That's just not true. Most of KDE's 3->4 rewrite was about rewriting from Qt3 to Qt4 for better API and also introducing abstraction layers like Solid and Phonon only and only for the sake of API stability.
Well i witnessed more than one project just up and dump any pretext of supporting KDE3 once KDE4 was announced.
If the APIs were stable, there would not be a need to drop one for the other.
Look at the kernel, there have never been a situation where one have to go "sorry, but i only support X+1 from now on".
Similarly, until the 64-bit version, and that in turn was because of hardware not software, one could run binaries from Windows 3.0 (at least) on present day Windows.
That is the kind of stability i am talking about. That is the kind of stability that get third parties to stay with a platform.
Yeah, I wish they had gone from Qt3 to Qt4 without redoing the entire UI at the same time. This is doubly true of the apps: Amarok 1.4 was, imo, the best music player I've used while Amarok 2.0 was buggy and slow and had none of the things I liked about 1.4
I was looking forward to kde4 until the slow/buggy reality hit. Maybe it was my graphics drivers, but the kicker successor never delivered for me. I switched to fluxbox for a while, and then gnome as it was and has stayed in a better state thanks to the install base on Ubuntu.
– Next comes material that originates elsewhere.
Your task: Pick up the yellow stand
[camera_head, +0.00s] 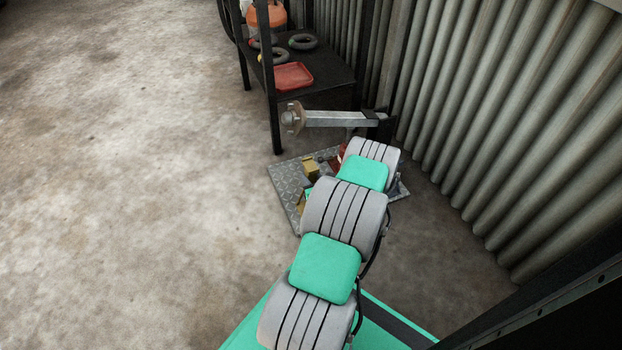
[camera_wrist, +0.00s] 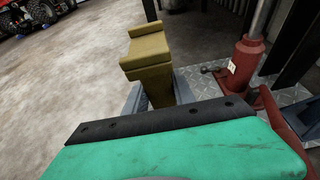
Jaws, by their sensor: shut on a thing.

Haven't looked again at kde since.
That sounds like me, although I eventually found my way to tiling window managers (xmonad for a while, now stumpwm as it's written in my favorite language)
Once I had compiz working, it's been gnome exclusively.
Fluxbox was easy to configure with multiple monitors and customize in general. Just tried xmonad with xmonad --replace, and crashed X. Which has been my only experience with xmonad honestly.
Edit: I do like gtile and some other gnome extensions.
I should say that I actually like quite a bit about GNOME. I'm even a fan of mutter and GNOME shell (especially with gtile). I just wish I could decouple it from the rest of GNOME.
I run xmonad at the moment. The learning curve is huge if you don't know Haskell. It took me ages to get it set up and working. But after I learned Haskell, it's really very nice.